The Daily Beast spoke with McGonigal last week.

In what ways do games make us better, and is that something all games do, or are some games better at bringing out certain virtues in players?

There are lots of studies that show how the kind of optimism and altruism we get in games spills over into real life. And people who play music games like Rock Band or Guitar Hero are more likely to pick up an instrument in real life, even if they’ve never played an instrument before. Surveys of thousands of gamers have shown that they’re more likely to play real music if they play a music videogame. So it’s an interesting relationship where the games aren’t replacing something we do in real life, they’re serving as a springboard to a goal we might have in real life, like learning to play an instrument.

There’s also research that shows if you play even for just 90 seconds with an avatar that is powerful or attractive in a virtual world, that that changes our confidence levels for the rest of the day, that we’re more confident and therefore successful in flirting with members of the opposite sex or negotiating contracts or difficult workplace situations, that we bring that sense of confidence and power into the real world with us.
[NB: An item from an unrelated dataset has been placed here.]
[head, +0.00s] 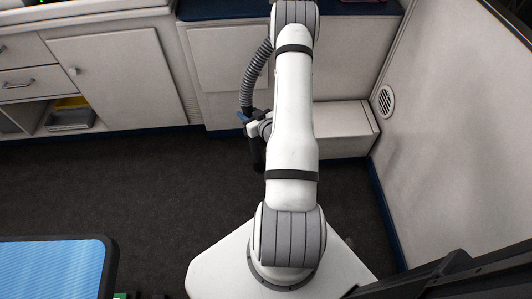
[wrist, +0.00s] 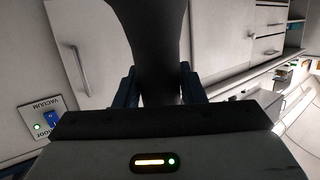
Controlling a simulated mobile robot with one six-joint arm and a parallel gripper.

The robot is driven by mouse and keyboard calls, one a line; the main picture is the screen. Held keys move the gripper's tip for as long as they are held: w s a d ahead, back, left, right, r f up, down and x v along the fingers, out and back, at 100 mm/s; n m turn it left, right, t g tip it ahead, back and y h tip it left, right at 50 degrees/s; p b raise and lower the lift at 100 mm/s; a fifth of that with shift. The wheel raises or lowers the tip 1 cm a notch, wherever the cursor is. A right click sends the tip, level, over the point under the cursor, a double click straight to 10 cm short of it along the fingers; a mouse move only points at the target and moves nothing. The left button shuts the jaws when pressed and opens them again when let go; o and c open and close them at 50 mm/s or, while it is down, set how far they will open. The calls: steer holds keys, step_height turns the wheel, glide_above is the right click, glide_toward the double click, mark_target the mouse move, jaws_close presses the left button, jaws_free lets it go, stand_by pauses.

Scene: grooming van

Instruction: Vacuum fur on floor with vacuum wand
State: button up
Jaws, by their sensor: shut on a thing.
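My gripper (head: 250,121) is shut on the dark vacuum wand (head: 258,156), left of my arm in the head view. A grey ribbed hose (head: 256,77) runs from the wand's upper end up behind my arm. In the wrist view, the dark wand (wrist: 160,50) passes between the two blue fingers of my gripper (wrist: 160,86). The dark grey floor (head: 170,185) lies below. I cannot make out fur on it. The wand's lower end is partly hidden, so I cannot tell whether it touches the floor.
White cabinets (head: 115,65) line the back, with a pale low box (head: 340,125) right of my arm. A wall with a round vent (head: 386,101) bounds the right. A blue mat (head: 50,265) is at lower left. A vacuum switch panel (wrist: 45,118) shows a green light. Floor at left is clear.

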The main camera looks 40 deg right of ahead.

Also, I mention in the book that great nine-university study that playing a game where you help another character, just playing it for 30 minutes, makes you more likely to help a friend, a neighbor, a stranger—for the entire week. Those are just some of the ways you can see how the games we play impact our real lives, so you can start to figure out what are the rules for the best games to be playing. Games that make you feel good about yourself are good games to be playing.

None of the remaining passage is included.